Despite the strong surge in production, Tai and Hoe highlighted that palm oil stockpile only rose moderately due to a sharp increase in local palm oil consumption to a record high of 289,900 tonnes.

“Part of the surge was due to near-record biodiesel exports, but, more importantly, the conversion of CPO to biodiesel for local consumption.

“We believe the mandatory five per cent biodiesel rollout in Johor in July has a lot to do with the rise in local palm oil consumption, and we think the next rollout for northern states of West Malaysia could be brought forward from the October target,” they outlined.

Meanwhile, the analysts noted that CPO exports remained sluggish as Malaysia’s palm oil export was flat at 1.419 million tonnes, with an increase in shipments to India and China helping to cushion a general slowdown in exports.

In a separate note, analyst Alan Lim from the research arm of Kenanga Investment Bank Bhd (Kenanga Research) said that there has been good demand from China and India as higher exports was registered to China (an increase of 12 per cent m-o-m to 304,000 metric tonne) and India (an increase of 24 per cent to 166,000 metric tonne).

“However, this was neutralised by lower export to European Union (a decrease of 29 per cent m-o-m to 144,000 metric tonne) and Pakistan (a decrease of 23 per cent to 129,000 metric tonne),” he explained.

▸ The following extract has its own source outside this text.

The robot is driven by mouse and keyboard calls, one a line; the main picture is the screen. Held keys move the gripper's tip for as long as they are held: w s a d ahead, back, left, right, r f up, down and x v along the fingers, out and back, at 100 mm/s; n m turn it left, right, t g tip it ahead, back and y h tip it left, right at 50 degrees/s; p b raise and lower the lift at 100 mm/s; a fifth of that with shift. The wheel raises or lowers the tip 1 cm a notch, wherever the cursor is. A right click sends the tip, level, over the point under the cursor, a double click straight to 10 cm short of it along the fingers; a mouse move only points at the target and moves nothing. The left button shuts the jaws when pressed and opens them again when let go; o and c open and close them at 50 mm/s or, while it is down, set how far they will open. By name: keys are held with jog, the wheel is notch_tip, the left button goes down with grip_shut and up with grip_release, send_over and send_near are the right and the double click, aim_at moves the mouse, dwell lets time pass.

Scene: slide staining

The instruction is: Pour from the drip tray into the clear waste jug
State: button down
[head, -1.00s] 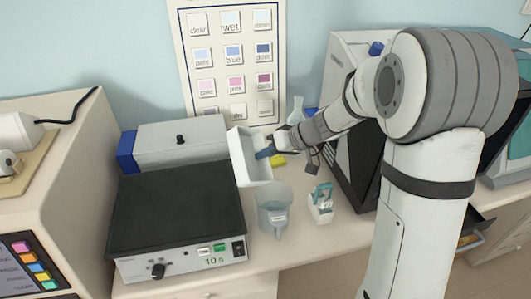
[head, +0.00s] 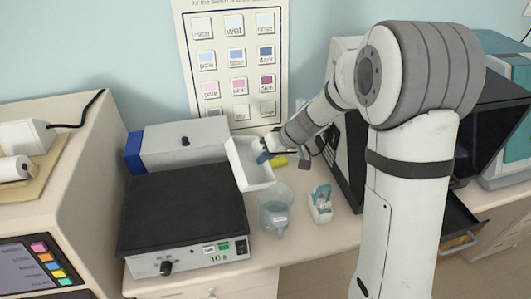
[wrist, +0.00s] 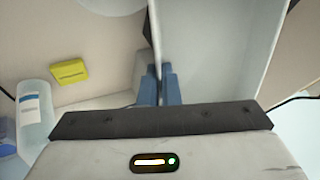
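The white drip tray (head: 239,164) is tilted, with its lower end close to the rim of the clear waste jug (head: 277,222) in the head view. I cannot tell whether they touch, and no stream of liquid is visible. My gripper (head: 264,157) is shut on the tray's right-hand wall. In the wrist view my blue fingertips (wrist: 158,88) pinch the wall, and the tray's pale inside (wrist: 220,50) fills the right side. The jug stands upright on the bench, below and in front of my gripper. Any liquid in the tray is too unclear to see.
A black-topped heater (head: 185,205) stands left of the jug, with a grey box (head: 185,145) behind. A small white-and-teal holder (head: 320,205) stands to the right. A yellow block (head: 279,161) and, in the wrist view, a labelled bottle (wrist: 33,112) are near my gripper.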

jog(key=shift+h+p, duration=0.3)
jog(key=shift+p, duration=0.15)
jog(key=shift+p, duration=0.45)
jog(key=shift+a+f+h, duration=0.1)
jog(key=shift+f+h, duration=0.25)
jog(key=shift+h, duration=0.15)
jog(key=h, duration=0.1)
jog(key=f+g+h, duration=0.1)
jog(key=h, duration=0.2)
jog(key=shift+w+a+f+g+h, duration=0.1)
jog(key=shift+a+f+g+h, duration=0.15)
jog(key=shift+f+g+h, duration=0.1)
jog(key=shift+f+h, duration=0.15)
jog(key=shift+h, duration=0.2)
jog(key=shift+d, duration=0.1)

Nevertheless, Lim said that better palm oil demand from China should be supported by the sustained warmer weather since July. In addition, the analyst noted exports should grow nine per cent m-o-m as stock-up activity is expected to pick up in China ahead of the Moon Cake Festival which falls on September 19.

As for India, Lim added there could be some stronger purchase ahead of a potential hike in import tax.

He further said, “European consumers may have chosen to use more rapeseed oil in view of its declining prices in July while demand from Pakistan may have normalise after the end of pre-Ramadhan stock up activity.”

Apart from that, in a near term, RHB Research analysts noted that besides the peak crop season, the near-term upside to palm oil prices is capped by soybean supply. The research firm added that China’s soybean import continues to rise, indicating an abundance of supply.

“The speculative net long position for soybean is also on a decline, while soybean oil’s spread against palm oil plunged to US$209 per tonne currently from US$282 a month ago,” the analysts explained.

On a positive note, crude oil prices remain stable, which lends support to biodiesel demand. RHB Research’s analysts opined, “We see possible price strength in fourth quarter of 2013 (4Q13), if Indonesia’s production continues to disappoint and biodiesel demand remains strong.”

Lim, on the other hand, estimated that August 2013 total supply of 1.84 million metric tonne may exceed total demand of 1.75 million metric tonne which should increase inventory level by 0.09 million metric tonne.

“On the supply side, we have assumed seven per cent increase m-o-m to 1.79 million metric tonne in line with seasonal trend.

“However, there is still risk of production coming below our estimate due to the Hari Raya celebrations as harvesting may be affected as plantation workers take long leaves.

“We do not think that the five per cent increase in inventory is a major concern as CPO prices should be supported by strong crude oil prices and a weak ringgit,” Lim said.

Aside from that, analyst Lim noted that the threat of La Nina has subsided as Southern Oscillation Index (SOI) reading has returned to neutral zone after staying in La Nina zone in June and July.

“We gather that the latest value is seven (as of August 11) and this is below the level eight which indicates La Nina weather condition.

“We noticed that the Australian Bureau Of Meteorology tone is now stronger on the possibility of neutral weather condition as it mentioned that ‘the El Nino-Southern Oscillation (ENSO) clearly remains in the neutral phase despite some indicators approaching La Nina thresholds at times in recent months’. Overall, this means limited upside for CPO prices,” Lim explained.